Referencing the EU’s General Data Protection Regulation (GDPR) and how it has not spread to the US and other areas, Zuckerman said: “Do not assume necessarily that the changes that are made to accommodate the DSA and the DMA are going to change the behaviour of platforms globally. So far, we haven’t seen that.”

In the US, the conversation on speech regulation tilts far more in favour of allowing speech, sometimes to the detriment of fundamental rights like privacy. 

There are two sides to this position, Jennifer Petersen explained. One is that “many journalists in the United States are quite worried about EU-style privacy laws. If you're thinking about journalism, this might make it difficult to do your job as a journalist or put restrictions on your ability to have a story up for a long time, or to name a suspect or a victim or something like this. It feels like an infringement on press freedom, and people are very worried.”

The other side of the coin is what Petersen referred to as ‘free speech opportunism’, “where large corporations argue that their products are expression, and in doing so, gain a really large, very broad protection from regulation”. Examples she gave are Google arguing their search results are opinion, and software company Clearview AI using a First Amendment defence to charges that it breached privacy laws by scraping social media for facial recognition data (Google was successful, Clearview AI recently settled this case).

Corporations’ ability to make (and often win) these arguments comes from a shifting interpretation by US courts of what can be considered speech and thus protected by the First Amendment, Petersen explained. 

“The courts used to talk about speech and decide, ‘Is something speech?’ by looking for people and social activities, speaking, shouting, gesturing. Beginning in the 1940s, they shifted this to looking for flows of information or messages that were circulating. So you have a shift in how we look at communication, whether we see it as a social activity that people are engaging in where we use verbs in order to talk about it, or whether we look for messages and artefacts and information, which are really nouns in a sense. This really shifts the ground of free speech, reasoning and discourse at the legal level. It enables the first granting of corporate speech rights without actually declaring that corporations have speech rights,” Petersen said. 

When it comes to online regulation in the Global South, it boils down more to whether there is immediate political pressure, and whether that market matters to them or not.

”Myanmar may have been a market that Facebook was largely ignoring when there was incitement to violence against the Rohingya Muslims there.
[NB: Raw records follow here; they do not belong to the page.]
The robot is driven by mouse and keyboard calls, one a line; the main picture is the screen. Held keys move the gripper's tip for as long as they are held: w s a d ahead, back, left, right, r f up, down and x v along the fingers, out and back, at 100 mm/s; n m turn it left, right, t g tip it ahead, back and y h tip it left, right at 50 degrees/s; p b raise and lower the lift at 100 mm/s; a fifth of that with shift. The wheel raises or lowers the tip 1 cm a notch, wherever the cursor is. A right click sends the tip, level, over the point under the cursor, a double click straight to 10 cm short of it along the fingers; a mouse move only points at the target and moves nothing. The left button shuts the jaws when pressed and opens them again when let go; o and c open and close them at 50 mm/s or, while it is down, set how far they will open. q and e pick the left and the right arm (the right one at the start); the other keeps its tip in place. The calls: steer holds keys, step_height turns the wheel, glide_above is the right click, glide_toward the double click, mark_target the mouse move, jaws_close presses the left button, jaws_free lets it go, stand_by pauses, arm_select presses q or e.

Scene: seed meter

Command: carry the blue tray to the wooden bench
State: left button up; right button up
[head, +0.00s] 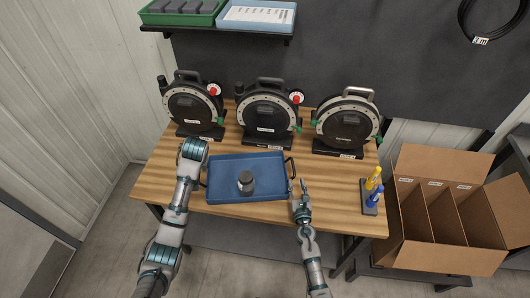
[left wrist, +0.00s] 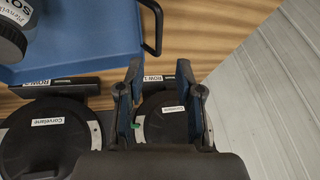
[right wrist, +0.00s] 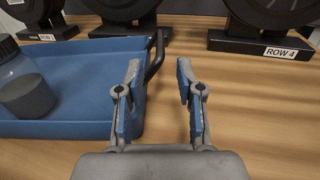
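The blue tray (head: 222,187) rests on the wooden bench (head: 160,182), with a dark handle at each short end. A dark-lidded jar (head: 246,181) stands in it. My right gripper (head: 302,188) is open and empty beside the tray's right end; in the right wrist view (right wrist: 158,68) the right handle (right wrist: 157,55) shows beyond and between the fingers. My left gripper (left wrist: 160,70) is open and empty; in the left wrist view the left handle (left wrist: 155,28) lies beyond its fingers. In the head view my left wrist hides the left fingers.
Several black round seed meters (head: 265,118) line the bench's back. Yellow and blue bottles (head: 373,182) stand in a holder at the right end. An open divided cardboard box (head: 445,258) is at right. A shelf (head: 220,32) with green and pale-blue bins hangs above.

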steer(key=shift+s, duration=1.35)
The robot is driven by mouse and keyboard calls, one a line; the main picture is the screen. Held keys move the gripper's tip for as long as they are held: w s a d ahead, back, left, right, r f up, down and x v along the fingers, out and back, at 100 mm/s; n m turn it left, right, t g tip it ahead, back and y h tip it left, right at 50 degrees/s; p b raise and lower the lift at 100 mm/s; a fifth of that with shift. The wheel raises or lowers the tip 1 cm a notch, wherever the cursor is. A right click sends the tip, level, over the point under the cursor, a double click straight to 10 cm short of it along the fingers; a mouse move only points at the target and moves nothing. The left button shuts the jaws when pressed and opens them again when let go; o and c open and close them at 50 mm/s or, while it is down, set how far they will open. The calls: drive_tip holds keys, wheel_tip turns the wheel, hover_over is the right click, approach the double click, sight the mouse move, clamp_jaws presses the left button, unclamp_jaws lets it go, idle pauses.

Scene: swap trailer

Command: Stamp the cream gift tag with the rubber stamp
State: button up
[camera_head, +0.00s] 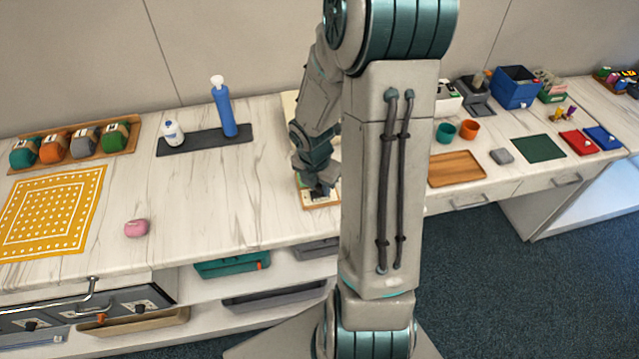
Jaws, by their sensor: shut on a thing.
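My gripper (319,190) points down near the front edge of the counter, left of my upright arm link. It is shut on a small dark thing, most likely the rubber stamp, which the fingers mostly hide. Below it lies a small wooden-edged board or tray (322,206) with a pale surface, partly covered by my gripper and arm. Whether the held thing touches it I cannot tell. I cannot make out the cream gift tag for certain. A cream-coloured surface (289,105) shows partly behind my arm.
A dark mat (178,146) holds a blue bottle (224,110) and a white bottle (173,133). A pink item (136,228) and a yellow patterned cloth (50,211) lie left. Right are a wooden board (456,169), cups and boxes. The counter between pink item and gripper is clear.

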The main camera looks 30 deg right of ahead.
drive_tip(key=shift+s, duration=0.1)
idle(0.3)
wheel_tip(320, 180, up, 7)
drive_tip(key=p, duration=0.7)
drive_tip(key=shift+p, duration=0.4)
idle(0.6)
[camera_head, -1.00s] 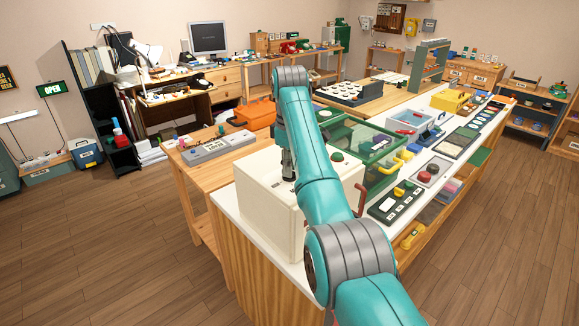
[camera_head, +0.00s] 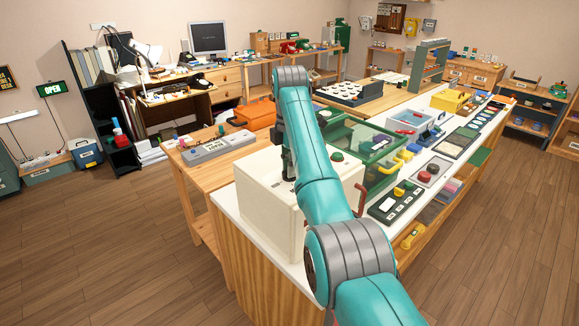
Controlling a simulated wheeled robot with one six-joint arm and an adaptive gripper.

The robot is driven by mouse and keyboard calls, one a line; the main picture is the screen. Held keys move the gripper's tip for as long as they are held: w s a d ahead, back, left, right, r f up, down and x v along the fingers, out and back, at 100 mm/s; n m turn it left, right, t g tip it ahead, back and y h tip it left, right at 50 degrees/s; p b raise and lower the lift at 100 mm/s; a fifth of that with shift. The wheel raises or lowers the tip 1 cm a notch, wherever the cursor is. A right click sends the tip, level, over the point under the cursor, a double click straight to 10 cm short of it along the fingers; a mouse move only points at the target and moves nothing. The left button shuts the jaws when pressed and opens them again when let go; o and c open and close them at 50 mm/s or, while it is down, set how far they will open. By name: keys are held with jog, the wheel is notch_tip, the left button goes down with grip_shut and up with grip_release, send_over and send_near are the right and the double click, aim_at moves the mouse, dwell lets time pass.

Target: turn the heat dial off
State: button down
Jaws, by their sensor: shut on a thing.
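The white box (camera_head: 265,205) stands on the near end of the long white-topped bench. My gripper (camera_head: 289,177) points straight down at the top of this box, behind my teal arm. It is shut on a small thing there, which looks to be the heat dial. The dial itself is hidden by the fingers, so its setting cannot be read. Small dark marks (camera_head: 275,184) show on the box top just left of the fingertips. A green button (camera_head: 337,156) sits on the right part of the box top.
A red handle (camera_head: 361,199) sticks out at the box's right side. A green clear-sided case (camera_head: 375,150) stands behind it. A black panel with buttons (camera_head: 388,208) lies to the right. A grey device (camera_head: 217,148) and an orange case (camera_head: 254,114) are on the wooden table.

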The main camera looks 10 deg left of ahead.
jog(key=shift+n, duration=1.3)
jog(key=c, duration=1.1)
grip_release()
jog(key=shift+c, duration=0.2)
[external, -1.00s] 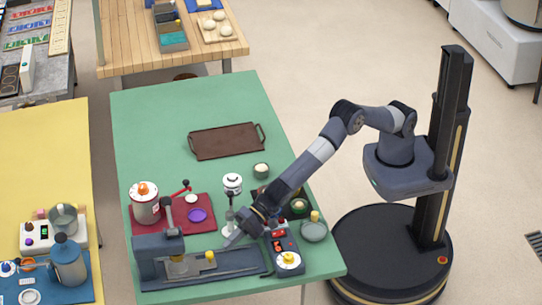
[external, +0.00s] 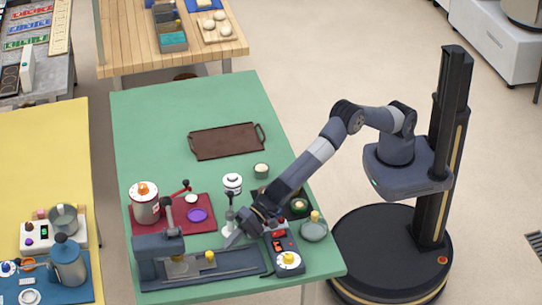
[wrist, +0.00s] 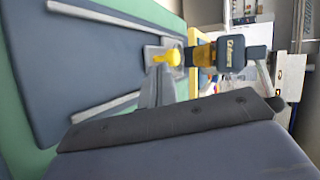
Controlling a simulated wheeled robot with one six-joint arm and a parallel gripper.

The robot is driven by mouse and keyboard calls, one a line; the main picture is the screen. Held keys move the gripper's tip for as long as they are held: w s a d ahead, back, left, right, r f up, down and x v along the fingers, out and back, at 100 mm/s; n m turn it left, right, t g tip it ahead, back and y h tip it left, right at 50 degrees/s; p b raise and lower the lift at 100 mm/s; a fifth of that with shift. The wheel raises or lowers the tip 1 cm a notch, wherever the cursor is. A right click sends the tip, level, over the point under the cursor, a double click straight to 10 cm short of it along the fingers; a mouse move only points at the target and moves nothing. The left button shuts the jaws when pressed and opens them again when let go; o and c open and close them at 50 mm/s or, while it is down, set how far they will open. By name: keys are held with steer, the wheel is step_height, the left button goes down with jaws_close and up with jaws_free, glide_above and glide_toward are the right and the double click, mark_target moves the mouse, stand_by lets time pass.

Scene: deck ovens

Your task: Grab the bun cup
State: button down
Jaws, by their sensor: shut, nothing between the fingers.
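A small grey cup with a pale round top (external: 261,171) stands on the green table, right of and below the brown tray. A dark holder with a pale round item (external: 299,207) sits behind my forearm, partly hidden. I cannot tell for certain which is the bun cup. My gripper (external: 232,241) is shut and empty, pointing down-left above the long dark blue machine (external: 230,264). It is well apart from the grey cup. In the wrist view my gripper (wrist: 158,88) shows near the machine's yellow knob (wrist: 172,57); neither cup is recognisable there.
A brown two-handled tray (external: 226,141) lies in the middle of the table. A white-topped stand (external: 232,184) rises close beside my gripper. A scale (external: 288,262) and a grey bowl (external: 314,232) are near the right edge. A red mat (external: 150,223) is at left. The far table area is clear.

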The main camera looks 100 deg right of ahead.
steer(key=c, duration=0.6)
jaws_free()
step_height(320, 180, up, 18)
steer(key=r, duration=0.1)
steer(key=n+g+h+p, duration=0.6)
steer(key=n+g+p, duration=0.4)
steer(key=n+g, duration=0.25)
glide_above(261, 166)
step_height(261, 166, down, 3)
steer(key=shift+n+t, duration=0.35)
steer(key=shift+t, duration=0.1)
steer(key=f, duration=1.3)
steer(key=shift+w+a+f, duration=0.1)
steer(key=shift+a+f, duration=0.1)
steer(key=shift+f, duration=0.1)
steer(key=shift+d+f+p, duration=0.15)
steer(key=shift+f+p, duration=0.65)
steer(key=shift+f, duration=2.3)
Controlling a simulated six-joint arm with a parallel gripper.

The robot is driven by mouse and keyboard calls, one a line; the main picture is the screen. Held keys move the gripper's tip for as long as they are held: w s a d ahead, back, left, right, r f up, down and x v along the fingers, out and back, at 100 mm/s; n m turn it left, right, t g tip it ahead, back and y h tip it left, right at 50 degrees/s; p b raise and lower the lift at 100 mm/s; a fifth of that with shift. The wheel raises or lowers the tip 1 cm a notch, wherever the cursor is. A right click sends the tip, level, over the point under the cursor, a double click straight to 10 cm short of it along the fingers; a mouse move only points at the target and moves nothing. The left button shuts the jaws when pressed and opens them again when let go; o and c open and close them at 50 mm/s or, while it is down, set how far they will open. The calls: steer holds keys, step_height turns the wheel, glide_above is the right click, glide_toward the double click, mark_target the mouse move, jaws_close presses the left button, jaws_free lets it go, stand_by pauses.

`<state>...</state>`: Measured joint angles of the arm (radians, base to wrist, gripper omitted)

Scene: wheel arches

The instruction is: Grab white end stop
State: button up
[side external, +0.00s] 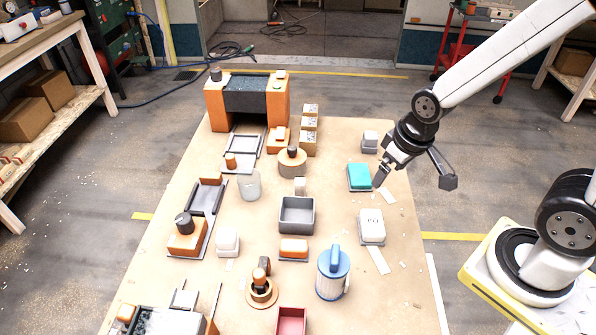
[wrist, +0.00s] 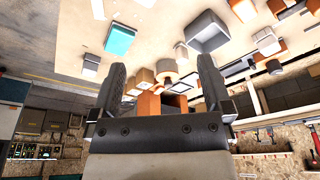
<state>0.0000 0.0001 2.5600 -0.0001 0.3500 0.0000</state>
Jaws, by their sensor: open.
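Several white blocks stand on the table, and I cannot tell which is the end stop. My gripper (side external: 414,180) is open and empty above the right edge, right of the teal block (side external: 358,177).
A grey bin (side external: 296,228) is mid-table. A blue-and-white canister (side external: 332,285) stands at the front. Orange parts, a clear cup (side external: 249,190) and an orange-and-black arch (side external: 248,96) occupy the left and back. Bare wood (side external: 395,290) shows at the front right.

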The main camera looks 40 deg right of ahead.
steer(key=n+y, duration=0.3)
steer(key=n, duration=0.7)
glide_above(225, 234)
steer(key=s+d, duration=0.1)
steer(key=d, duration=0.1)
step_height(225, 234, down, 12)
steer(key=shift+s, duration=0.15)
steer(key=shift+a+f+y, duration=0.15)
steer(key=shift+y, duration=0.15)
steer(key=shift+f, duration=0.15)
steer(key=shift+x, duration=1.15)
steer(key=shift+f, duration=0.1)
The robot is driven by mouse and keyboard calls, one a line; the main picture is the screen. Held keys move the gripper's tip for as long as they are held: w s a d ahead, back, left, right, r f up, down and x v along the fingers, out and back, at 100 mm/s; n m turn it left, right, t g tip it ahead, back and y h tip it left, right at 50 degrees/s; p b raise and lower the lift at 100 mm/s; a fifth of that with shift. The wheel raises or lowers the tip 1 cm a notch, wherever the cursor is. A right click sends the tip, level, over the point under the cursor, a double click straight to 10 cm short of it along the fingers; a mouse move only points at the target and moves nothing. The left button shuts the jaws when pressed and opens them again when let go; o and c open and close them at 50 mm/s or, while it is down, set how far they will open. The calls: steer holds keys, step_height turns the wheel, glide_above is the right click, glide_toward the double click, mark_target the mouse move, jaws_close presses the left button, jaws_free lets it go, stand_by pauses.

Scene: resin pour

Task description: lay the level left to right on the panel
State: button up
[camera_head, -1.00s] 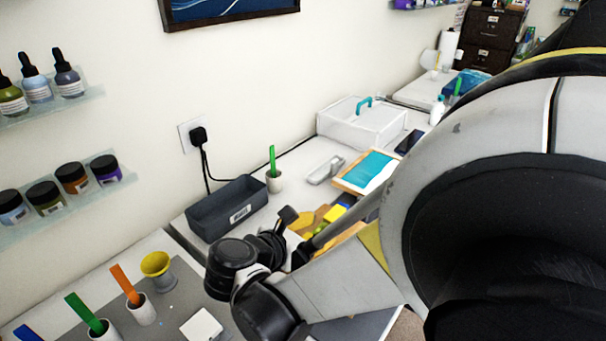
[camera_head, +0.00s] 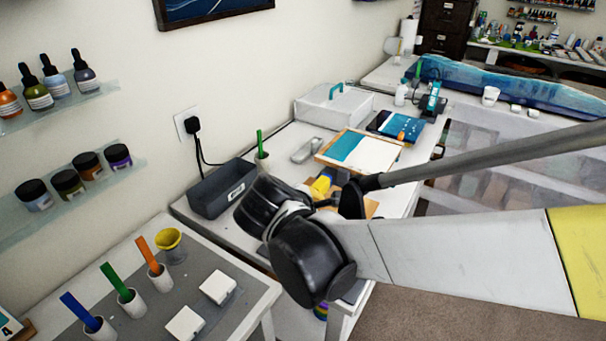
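The panel (camera_head: 383,154) lies on the white bench, wood-edged, with a teal part at left and a white part at right. A small yellow piece (camera_head: 321,185) shows in front of it, just behind my arm's black joint; it may be the level, but I cannot tell. My arm crosses the picture from the right, its black joints covering the near part of the bench. My gripper is not clearly visible; its fingers are hidden behind the arm.
A dark grey bin (camera_head: 221,190), a white cup with a green stick (camera_head: 261,150) and a grey elongated item (camera_head: 308,149) stand left of the panel. A white lidded box (camera_head: 333,106) is behind. Cups with coloured sticks and white blocks (camera_head: 218,287) occupy the near table.

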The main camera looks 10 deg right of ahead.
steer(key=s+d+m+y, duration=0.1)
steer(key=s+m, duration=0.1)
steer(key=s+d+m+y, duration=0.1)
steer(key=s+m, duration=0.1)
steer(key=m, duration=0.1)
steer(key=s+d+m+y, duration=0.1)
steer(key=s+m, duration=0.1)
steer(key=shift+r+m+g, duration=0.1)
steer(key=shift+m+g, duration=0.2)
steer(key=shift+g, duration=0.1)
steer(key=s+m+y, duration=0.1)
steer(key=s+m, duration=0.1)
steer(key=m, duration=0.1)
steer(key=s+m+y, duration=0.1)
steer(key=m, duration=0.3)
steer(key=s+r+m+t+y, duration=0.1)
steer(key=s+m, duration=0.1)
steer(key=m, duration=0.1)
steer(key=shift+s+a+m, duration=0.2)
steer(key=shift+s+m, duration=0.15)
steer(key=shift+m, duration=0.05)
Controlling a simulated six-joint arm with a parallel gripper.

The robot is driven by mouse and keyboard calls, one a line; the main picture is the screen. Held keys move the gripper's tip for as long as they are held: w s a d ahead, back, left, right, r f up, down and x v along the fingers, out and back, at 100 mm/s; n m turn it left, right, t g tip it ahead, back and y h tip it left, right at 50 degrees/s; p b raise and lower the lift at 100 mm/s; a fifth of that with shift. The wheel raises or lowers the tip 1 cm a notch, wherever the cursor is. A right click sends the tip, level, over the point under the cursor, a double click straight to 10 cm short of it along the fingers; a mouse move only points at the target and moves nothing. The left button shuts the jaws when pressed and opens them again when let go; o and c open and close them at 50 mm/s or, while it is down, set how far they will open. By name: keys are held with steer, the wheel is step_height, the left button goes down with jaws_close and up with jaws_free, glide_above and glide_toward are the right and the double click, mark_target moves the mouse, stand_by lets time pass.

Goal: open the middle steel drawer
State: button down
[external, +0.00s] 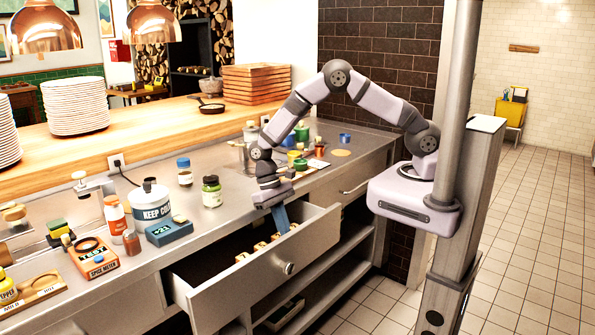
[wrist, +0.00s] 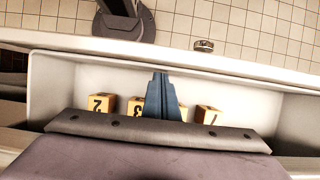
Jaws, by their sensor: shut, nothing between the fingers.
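The middle steel drawer (external: 245,285) stands pulled out from the counter, with its round knob (external: 289,268) on the front face. In the wrist view its pale inner front wall (wrist: 100,80) and the knob (wrist: 203,46) beyond the rim show. My gripper (external: 283,226) points down into the open drawer, near the right part of its front wall. Its blue fingers (wrist: 160,78) are shut together with nothing between them. I cannot tell whether they touch the wall. Several yellow numbered blocks (wrist: 101,103) lie in the drawer, some partly hidden behind the fingers.
A closed drawer (external: 357,187) is to the right. Open shelves (external: 345,250) lie below. The tiled floor in front is clear.

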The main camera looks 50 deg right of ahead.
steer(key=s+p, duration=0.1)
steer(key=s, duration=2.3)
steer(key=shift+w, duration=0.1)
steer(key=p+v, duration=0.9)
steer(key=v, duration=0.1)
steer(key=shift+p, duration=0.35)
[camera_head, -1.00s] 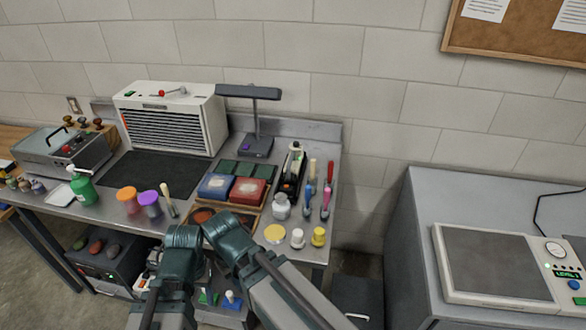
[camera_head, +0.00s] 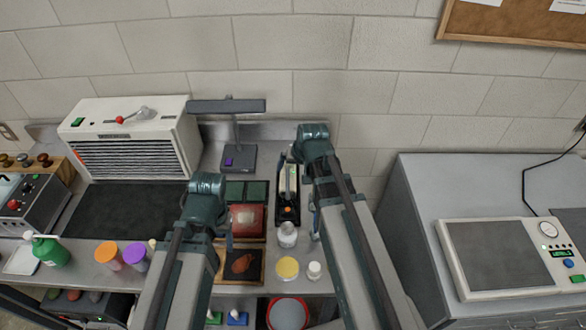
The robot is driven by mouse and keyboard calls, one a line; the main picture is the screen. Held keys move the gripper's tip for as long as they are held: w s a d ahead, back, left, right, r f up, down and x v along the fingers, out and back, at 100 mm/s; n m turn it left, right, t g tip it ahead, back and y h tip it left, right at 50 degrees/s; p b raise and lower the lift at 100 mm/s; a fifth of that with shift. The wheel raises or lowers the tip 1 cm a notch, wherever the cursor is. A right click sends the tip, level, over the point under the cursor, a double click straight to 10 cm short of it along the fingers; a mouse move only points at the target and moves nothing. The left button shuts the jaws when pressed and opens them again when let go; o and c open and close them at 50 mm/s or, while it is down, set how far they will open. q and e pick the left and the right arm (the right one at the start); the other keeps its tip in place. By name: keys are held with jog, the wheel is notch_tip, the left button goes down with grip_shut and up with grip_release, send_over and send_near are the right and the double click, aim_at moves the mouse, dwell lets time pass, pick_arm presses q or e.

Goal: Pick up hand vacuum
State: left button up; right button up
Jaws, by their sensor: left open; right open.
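The hand vacuum (camera_head: 288,192), a slim black and white body with an orange spot, lies lengthwise on the metal bench, right of the green and red boxes. My right gripper (camera_head: 313,140) is at the end of the arm just right of the vacuum, near its far end in the picture. My left gripper (camera_head: 207,190) is further left, in front of the dark mat's right edge. Both are open and empty; their fingertips are mostly hidden by the arm ends. Neither holds the vacuum, and I cannot tell the height of either above the bench.
A white jar (camera_head: 288,235) stands just in front of the vacuum. A desk lamp (camera_head: 238,158) stands behind left, beside a white louvred unit (camera_head: 135,140). A red box (camera_head: 247,221) lies left of the vacuum. A grey cabinet with a scale (camera_head: 500,258) is right, across a gap.

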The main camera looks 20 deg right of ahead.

India is a market where platforms have been extremely conscious of speech because of the size of the market, and because many of these platforms have their largest user base in this country,” Indian journalist Nikhil Pahwa said in a conversation with Prof. Nielsen on the Reuters Institute podcast. “At times, what has happened – and it is in the nature of platforms and in the nature of the Internet and the nature of intermediaries to allow this to happen – is that platforms tend to only regulate when they need to regulate, when they’re called upon to regulate,” 

A vision for the future

The three experts I spoke with reminded me that there’s still a lot about the DSA, its impact and the future of online speech and social media platforms that we don’t know yet. 

Looking to the future, Mchangama and Zuckerman suggested non-regulatory options for changing the way we interact with one another online. 

Mchangama suggested in-app filters as a possible option for individual users to restrict the content they are exposed to without imposing this to everyone. “I think that's a much more agile and flexible and less intrusive way of approaching content moderation,” he said. A new tool that reflects this idea is the Thomson Reuters Foundation’s TRFilter, a web application designed for journalists to sync up to their social media accounts and automatically flag abusive content. 

Zuckerman’s vision for a better online environment is one of “a decentralised version of social media, where we end up participating in dozens of different social networks, and we have tools to help manage those social networks so that we're actually engaged in the governance of them and we have tools that help us manage our experience of multiple social networks at the same time.” 

These social networks would be a lot smaller than our current platforms, and focused on a specific aspect of our online experience. In his view, getting users to have a say in how platforms work would help to hold them accountable. 

For now, it’s hard to imagine a shift away from the current environment, dominated by big US-based digital platforms. In the online world, however, change has often been fast and unexpected. Whether new ownership or EU regulation has a meaningful impact remains to be seen.